Looking Back

This month in mid-atlantic thoroughbred history! For Looking Back archives click here.

“The racing world is on the move and Maryland must move with it,” noted Don Reed in response to competition from New Jersey’s new tracks – Monmouth Park and Atlantic City. Adding in Garden State, New Jersey would have racing from June 1 through the end of October. Toss in Delaware Park and conflicts were inevitable. “The problem is not an easy one to solve, even if everyone connected with the turf in Maryland, Delaware and New Jersey was ready and willing to cooperate,” wrote Reed. “Since such a whole-hearted support to any plan hardly can be expected, the problem therefore becomes even more difficult of solution.”

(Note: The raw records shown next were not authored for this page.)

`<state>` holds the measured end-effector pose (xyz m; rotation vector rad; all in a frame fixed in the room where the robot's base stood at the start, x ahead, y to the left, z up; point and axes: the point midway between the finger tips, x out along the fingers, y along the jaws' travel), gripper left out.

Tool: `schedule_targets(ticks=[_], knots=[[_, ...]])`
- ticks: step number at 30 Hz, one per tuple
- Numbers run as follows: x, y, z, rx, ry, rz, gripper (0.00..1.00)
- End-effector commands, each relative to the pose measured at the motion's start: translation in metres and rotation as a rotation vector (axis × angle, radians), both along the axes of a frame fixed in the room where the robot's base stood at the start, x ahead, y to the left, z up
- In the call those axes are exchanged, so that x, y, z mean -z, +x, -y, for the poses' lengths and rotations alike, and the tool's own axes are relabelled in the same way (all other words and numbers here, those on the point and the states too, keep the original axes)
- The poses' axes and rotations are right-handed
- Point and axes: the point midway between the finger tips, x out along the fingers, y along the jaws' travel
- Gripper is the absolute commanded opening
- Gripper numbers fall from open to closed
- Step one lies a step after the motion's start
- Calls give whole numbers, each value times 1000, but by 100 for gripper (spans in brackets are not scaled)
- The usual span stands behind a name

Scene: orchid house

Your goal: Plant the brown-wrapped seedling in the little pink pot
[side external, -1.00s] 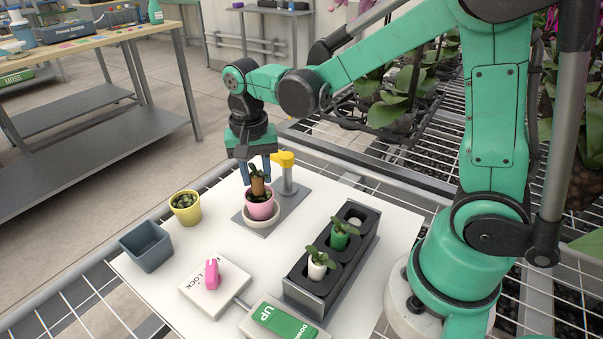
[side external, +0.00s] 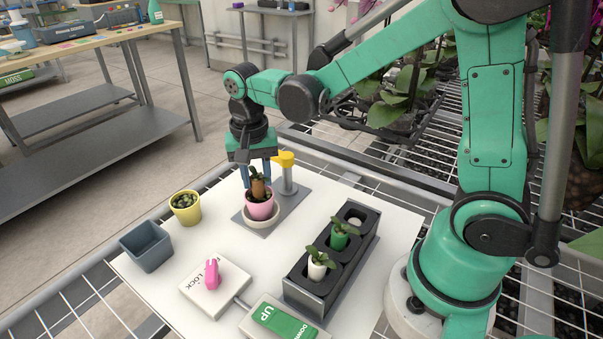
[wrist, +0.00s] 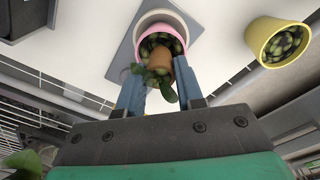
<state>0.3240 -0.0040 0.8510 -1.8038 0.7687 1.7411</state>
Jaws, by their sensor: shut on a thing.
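The pink pot (side external: 260,209) stands in a pale saucer (side external: 262,222) on a grey plate; it also shows in the wrist view (wrist: 162,32). My gripper (side external: 258,178) is above the pot, fingers pointing down, shut on the brown-wrapped seedling (side external: 258,187). In the wrist view the brown wrap (wrist: 159,60) is between the fingers and overlaps the pot's mouth, which holds dark pebbly filling. The seedling is upright, its lower end at or just inside the pot's rim. I cannot tell whether it touches the filling.
A yellow pot (side external: 186,207) and a grey square bin (side external: 147,246) stand to the left. A yellow-topped post (side external: 285,172) is close to the right of my gripper. A black rack (side external: 330,265) holds white- and green-wrapped seedlings. A lock box (side external: 213,283) and an UP/DOWN switch (side external: 284,323) are in front.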

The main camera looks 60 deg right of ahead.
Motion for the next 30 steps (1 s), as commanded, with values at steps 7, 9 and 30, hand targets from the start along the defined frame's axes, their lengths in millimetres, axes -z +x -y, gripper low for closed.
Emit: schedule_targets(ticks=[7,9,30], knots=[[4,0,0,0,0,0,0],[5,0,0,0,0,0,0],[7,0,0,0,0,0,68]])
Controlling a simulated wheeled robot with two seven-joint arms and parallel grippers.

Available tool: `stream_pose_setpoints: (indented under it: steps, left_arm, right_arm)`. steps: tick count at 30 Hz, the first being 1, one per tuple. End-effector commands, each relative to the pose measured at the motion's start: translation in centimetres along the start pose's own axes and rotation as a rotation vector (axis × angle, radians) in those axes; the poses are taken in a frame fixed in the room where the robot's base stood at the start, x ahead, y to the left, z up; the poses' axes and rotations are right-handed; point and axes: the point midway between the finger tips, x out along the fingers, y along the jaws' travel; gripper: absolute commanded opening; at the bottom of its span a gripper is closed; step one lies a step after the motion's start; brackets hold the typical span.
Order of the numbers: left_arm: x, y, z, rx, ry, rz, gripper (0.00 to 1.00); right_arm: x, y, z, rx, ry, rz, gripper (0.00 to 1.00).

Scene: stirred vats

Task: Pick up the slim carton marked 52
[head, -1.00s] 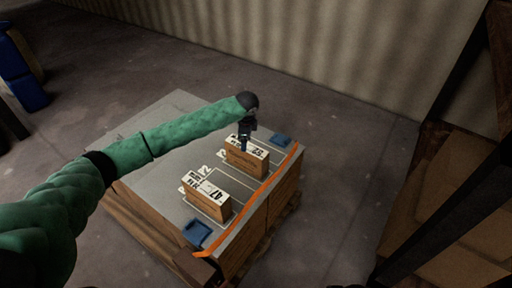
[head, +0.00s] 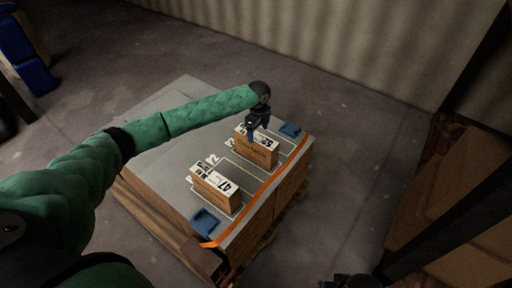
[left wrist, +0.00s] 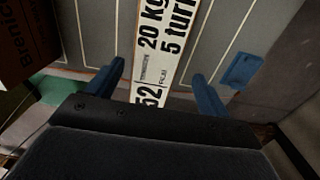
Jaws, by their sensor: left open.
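The slim carton marked 52 (head: 257,150) stands upright on the grey top of a pallet load, towards its far right side. It is brown with a white label on top. In the left wrist view its white top (left wrist: 152,62), reading 52 and 20 kg, runs between my fingers. My left gripper (head: 257,125) is right over the carton, pointing down. It is open, with one blue finger on each side of the label (left wrist: 160,90). I cannot tell whether the fingers touch the carton. A dark part at the bottom edge may be my right gripper (head: 347,282), mostly cut off.
A similar carton marked 47 (head: 217,188) stands nearer on the same top (head: 165,125). Blue trays lie at the near (head: 205,222) and far (head: 291,130) corners. An orange strip (head: 262,190) runs along the right edge. A dark post (head: 440,240) stands at right.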

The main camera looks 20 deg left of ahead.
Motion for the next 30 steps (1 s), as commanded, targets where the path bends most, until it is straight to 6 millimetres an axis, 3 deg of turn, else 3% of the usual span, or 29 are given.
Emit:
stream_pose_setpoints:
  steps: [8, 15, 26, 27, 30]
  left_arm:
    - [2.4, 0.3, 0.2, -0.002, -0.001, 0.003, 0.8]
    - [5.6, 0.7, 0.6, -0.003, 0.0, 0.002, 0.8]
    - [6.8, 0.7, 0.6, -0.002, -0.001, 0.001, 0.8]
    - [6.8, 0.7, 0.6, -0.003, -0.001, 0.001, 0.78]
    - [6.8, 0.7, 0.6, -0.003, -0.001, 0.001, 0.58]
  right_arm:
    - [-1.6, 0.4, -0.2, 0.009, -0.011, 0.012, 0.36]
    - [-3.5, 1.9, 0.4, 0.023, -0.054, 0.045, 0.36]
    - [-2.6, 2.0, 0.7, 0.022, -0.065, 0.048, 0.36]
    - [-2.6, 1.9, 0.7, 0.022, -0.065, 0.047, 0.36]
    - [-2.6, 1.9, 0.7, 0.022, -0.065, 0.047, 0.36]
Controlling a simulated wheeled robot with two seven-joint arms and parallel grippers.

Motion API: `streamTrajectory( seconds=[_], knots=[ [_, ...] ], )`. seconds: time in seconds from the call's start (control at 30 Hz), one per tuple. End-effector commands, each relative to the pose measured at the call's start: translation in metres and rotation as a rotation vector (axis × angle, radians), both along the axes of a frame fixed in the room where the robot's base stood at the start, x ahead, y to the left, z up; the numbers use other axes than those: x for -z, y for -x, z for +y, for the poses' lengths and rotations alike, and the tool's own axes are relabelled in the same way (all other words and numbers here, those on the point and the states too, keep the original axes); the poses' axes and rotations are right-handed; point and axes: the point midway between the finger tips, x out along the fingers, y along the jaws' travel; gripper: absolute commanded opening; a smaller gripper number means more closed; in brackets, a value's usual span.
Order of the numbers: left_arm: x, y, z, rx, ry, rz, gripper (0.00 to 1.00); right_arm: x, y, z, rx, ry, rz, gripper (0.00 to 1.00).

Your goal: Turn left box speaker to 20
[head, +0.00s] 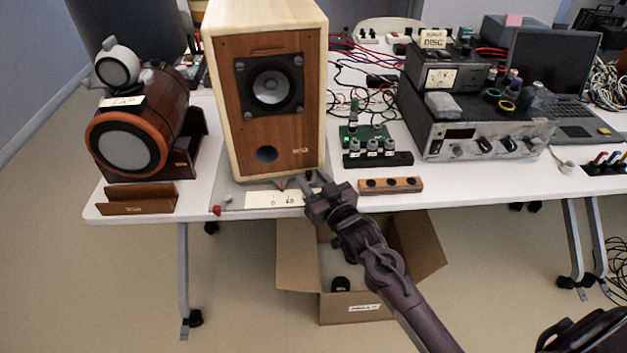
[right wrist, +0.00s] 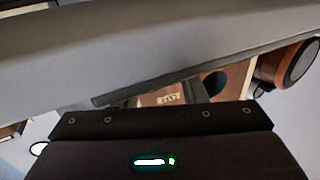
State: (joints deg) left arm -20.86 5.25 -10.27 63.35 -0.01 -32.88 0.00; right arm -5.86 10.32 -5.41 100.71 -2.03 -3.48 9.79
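The box speaker (head: 228,110) stands upright on the table, a tall pale wood cabinet with a brown front, a round driver and a port hole. It is the only box-shaped speaker in view. A white card (head: 262,200) with printed numbers lies at its front foot; I cannot read an angle. My right gripper (head: 316,179) is at the speaker's lower right front corner, its two fingertips apart with nothing between them. Whether it touches the cabinet I cannot tell. The right wrist view shows the speaker's lower front (right wrist: 168,98) close beyond the fingers. My left gripper is not in view.
A barrel-shaped speaker (head: 155,115) stands left of the box speaker, with a brown holder (head: 137,199) before it. A circuit board, a wooden strip (head: 390,185) and an amplifier (head: 470,130) are to the right. An open carton (head: 295,275) is on the floor below.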

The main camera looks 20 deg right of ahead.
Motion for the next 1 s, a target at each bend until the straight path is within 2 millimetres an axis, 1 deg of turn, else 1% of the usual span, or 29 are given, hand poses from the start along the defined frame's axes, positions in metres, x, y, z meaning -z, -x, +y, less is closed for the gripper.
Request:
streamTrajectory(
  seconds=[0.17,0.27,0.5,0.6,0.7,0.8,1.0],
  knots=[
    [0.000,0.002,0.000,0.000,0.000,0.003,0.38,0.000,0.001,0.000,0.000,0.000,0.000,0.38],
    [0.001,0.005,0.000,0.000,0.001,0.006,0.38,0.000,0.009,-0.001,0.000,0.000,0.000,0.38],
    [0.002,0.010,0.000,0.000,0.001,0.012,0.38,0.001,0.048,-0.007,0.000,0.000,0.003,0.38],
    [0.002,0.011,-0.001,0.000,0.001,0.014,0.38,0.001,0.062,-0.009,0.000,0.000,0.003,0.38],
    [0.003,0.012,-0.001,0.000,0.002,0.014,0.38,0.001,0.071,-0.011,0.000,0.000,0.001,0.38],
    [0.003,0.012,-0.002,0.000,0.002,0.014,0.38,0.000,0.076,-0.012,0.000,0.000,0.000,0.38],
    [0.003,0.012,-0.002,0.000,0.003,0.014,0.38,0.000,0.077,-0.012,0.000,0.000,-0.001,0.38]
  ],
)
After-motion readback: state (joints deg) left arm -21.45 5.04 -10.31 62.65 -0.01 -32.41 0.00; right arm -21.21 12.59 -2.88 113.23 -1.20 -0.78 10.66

  • Maryland Racing Commission chairman George P. Mahoney announced that effective Oct. 1, receiving barns must be used at all mile tracks in the state, despite horsemen’s objections. Horses were required to report to the barn two hours before post time to “prevent any tampering” or other interference.

  • Humphrey Finney spent most of the summer on the road, with trips from Kentucky to Boston, New Jersey to Virginia. Along the way he stopped at two revered farms.

    June 30. With Mr. and Mrs. Bruce S. Campbell I visited the Robert J. Waldens at Bowling Brook, in Carroll County (Md.), where Mr. Walden showed us three yearlings he is offering for private sale and the stallion War Hero, who looks as well as ever. It is depressing to look over a great place like Bowling Brook, that once was full of Thoroughbreds, and now has not 10 horses or three men, in place of 10 times the number of each. The great octagonal barn that Wyndham Walden built is almost empty, and the racetrack where once his son Robert J. Walden broke over 90 yearlings in a single season, is grown up with weeds. Thirty acres of hay has been cut and left lie in the fields for the lack of harvesters.

    July 9. (On a trip through New Jersey) drove to the old Rancocas Farm, now Helis Farms, where we visited the owner (William Helis) and his farm manager, Elmo Shropshire, and had a look at some of the 100-odd mares and numerous stallions. . .

    There was not time to see all the stock, but it is obvious that, slowly but surely, the old glory of the Rancocas of Lorillard, Sinclair and Hildreth is being revived. We saw Rancocas 25 years ago, when it hummed with activity and every barn was full. We saw it in the late 30s, when Grey Lag, Zev and a pair of Clydesdales were sole tenants of its 300-odd stalls, and now we have seen it again. It is as it should be now again.